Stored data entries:
◇ ◇ ◇ ◇ ◇

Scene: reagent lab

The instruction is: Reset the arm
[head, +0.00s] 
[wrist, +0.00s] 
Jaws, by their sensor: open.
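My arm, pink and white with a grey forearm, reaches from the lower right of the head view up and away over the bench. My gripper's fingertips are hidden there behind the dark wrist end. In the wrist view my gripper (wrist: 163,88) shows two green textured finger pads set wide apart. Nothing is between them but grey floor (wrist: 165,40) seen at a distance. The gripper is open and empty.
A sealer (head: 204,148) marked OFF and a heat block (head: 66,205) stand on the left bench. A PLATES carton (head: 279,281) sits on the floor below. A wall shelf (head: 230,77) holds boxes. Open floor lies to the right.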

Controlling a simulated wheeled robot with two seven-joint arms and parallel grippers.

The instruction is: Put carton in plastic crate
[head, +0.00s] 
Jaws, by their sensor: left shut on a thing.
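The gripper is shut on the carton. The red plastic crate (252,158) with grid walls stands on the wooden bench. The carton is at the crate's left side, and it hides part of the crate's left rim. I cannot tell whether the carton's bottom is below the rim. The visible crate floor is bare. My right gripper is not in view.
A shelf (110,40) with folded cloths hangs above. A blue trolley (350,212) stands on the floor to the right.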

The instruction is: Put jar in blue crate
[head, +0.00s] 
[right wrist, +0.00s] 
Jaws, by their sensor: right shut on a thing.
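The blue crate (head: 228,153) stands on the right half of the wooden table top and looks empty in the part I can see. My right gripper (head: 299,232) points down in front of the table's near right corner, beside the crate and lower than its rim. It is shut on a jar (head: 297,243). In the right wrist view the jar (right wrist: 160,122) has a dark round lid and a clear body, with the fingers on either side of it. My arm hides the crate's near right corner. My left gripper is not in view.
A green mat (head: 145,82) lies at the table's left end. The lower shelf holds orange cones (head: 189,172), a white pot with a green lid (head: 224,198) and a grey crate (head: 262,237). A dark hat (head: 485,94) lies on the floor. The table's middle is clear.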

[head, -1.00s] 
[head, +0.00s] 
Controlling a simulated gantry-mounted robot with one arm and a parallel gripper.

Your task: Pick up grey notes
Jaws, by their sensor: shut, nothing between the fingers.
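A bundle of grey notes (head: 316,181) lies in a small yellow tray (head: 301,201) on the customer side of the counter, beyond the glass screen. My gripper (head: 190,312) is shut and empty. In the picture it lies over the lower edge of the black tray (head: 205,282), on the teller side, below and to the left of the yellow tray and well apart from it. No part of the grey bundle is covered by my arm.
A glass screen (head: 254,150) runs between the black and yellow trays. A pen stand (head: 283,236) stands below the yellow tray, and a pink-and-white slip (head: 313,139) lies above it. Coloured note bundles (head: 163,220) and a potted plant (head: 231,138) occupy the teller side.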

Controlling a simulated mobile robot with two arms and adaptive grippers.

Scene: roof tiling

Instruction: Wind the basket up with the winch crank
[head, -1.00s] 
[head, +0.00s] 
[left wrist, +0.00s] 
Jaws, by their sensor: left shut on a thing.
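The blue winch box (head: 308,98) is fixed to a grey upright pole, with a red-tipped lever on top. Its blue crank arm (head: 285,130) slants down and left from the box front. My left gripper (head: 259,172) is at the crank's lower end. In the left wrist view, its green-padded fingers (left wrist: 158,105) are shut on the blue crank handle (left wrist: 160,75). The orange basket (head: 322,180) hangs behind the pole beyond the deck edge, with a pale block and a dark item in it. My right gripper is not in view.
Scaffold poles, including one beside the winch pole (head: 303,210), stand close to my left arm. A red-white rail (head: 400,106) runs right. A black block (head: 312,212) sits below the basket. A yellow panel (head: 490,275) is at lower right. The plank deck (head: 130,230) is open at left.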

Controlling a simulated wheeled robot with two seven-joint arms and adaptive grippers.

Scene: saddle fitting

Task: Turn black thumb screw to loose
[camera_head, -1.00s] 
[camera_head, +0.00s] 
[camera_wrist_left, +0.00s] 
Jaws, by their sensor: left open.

◇ ◇ ◇ ◇ ◇

Task to complete =
Only lines with the string "arms" belong in your answer; copy each one.

Answer to the task =
Controlling a simulated wheeled robot with two seven-joint arms and parallel grippers.
Controlling a simulated mobile robot with two arms and adaptive grippers.
Controlling a simulated wheeled robot with two seven-joint arms and adaptive grippers.

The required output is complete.